◆ Aim of the task: Write out all of the data exactly as it appears.
☆ ☆ ☆ ☆ ☆ ☆ ☆
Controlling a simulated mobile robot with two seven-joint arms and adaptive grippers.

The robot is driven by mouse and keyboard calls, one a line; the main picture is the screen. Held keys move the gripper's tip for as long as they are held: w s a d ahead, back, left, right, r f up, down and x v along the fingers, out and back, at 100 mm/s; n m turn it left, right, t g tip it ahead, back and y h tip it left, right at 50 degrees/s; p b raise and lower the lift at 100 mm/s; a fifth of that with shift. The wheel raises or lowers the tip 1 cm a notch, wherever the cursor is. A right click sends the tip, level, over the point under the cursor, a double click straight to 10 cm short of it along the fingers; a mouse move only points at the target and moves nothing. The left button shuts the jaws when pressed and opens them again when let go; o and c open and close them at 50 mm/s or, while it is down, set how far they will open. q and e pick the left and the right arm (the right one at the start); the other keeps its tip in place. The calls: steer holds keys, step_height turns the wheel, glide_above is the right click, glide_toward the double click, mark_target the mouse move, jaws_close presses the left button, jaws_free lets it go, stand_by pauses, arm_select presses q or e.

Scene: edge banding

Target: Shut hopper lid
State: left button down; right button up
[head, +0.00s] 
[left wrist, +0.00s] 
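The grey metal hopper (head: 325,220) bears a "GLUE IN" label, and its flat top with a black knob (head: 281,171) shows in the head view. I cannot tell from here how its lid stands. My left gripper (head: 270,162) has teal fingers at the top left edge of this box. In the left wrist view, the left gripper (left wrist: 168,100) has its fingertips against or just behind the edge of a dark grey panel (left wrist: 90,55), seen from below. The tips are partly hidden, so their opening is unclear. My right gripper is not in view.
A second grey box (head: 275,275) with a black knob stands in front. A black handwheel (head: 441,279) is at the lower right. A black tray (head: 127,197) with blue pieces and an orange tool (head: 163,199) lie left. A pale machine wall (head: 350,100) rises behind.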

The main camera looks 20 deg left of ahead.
☆ ☆ ☆ ☆ ☆ ☆ ☆
◆ Task answer:
Controlling a simulated mobile robot with two seven-joint arms and adaptive grippers.

The robot is driven by mouse and keyboard calls, one a line; the main picture is the screen. Held keys move the gripper's tip for as long as they are held: w s a d ahead, back, left, right, r f up, down and x v along the fingers, out and back, at 100 mm/s; n m turn it left, right, t g tip it ahead, back and y h tip it left, right at 50 degrees/s; p b raise and lower the lift at 100 mm/s; a fifth of that with shift. The wheel raises or lowers the tip 1 cm a notch, wherever the cursor is. A right click sends the tip, level, over the point under the cursor, a double click straight to 10 cm short of it along the fingers; a mouse move only points at the target and moves nothing. The left button shuts the jaws when pressed and opens them again when let go; o and c open and close them at 50 mm/s or, while it is down, set how far they will open. q and e pick the left and the right arm (the right one at the start); the other keeps its tip in place. The calls: steer holds keys, step_height turns the wheel, glide_above is the right click, glide_toward the double click, mark_target the mouse move, jaws_close presses the left button, jaws_free lets it go, stand_by pauses, arm_select presses q or e.

Scene: edge banding

Target: Shut hopper lid
State: left button down; right button up
[head, +0.00s] 
[left wrist, +0.00s] 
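The grey metal hopper (head: 325,220) bears a "GLUE IN" label, and its flat top with a black knob (head: 281,171) shows in the head view. I cannot tell from here how its lid stands. My left gripper (head: 270,162) has teal fingers at the top left edge of this box. In the left wrist view, the left gripper (left wrist: 168,100) has its fingertips against or just behind the edge of a dark grey panel (left wrist: 90,55), seen from below. The tips are partly hidden, so their opening is unclear. My right gripper is not in view.
A second grey box (head: 275,275) with a black knob stands in front. A black handwheel (head: 441,279) is at the lower right. A black tray (head: 127,197) with blue pieces and an orange tool (head: 163,199) lie left. A pale machine wall (head: 350,100) rises behind.

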The main camera looks 20 deg left of ahead.

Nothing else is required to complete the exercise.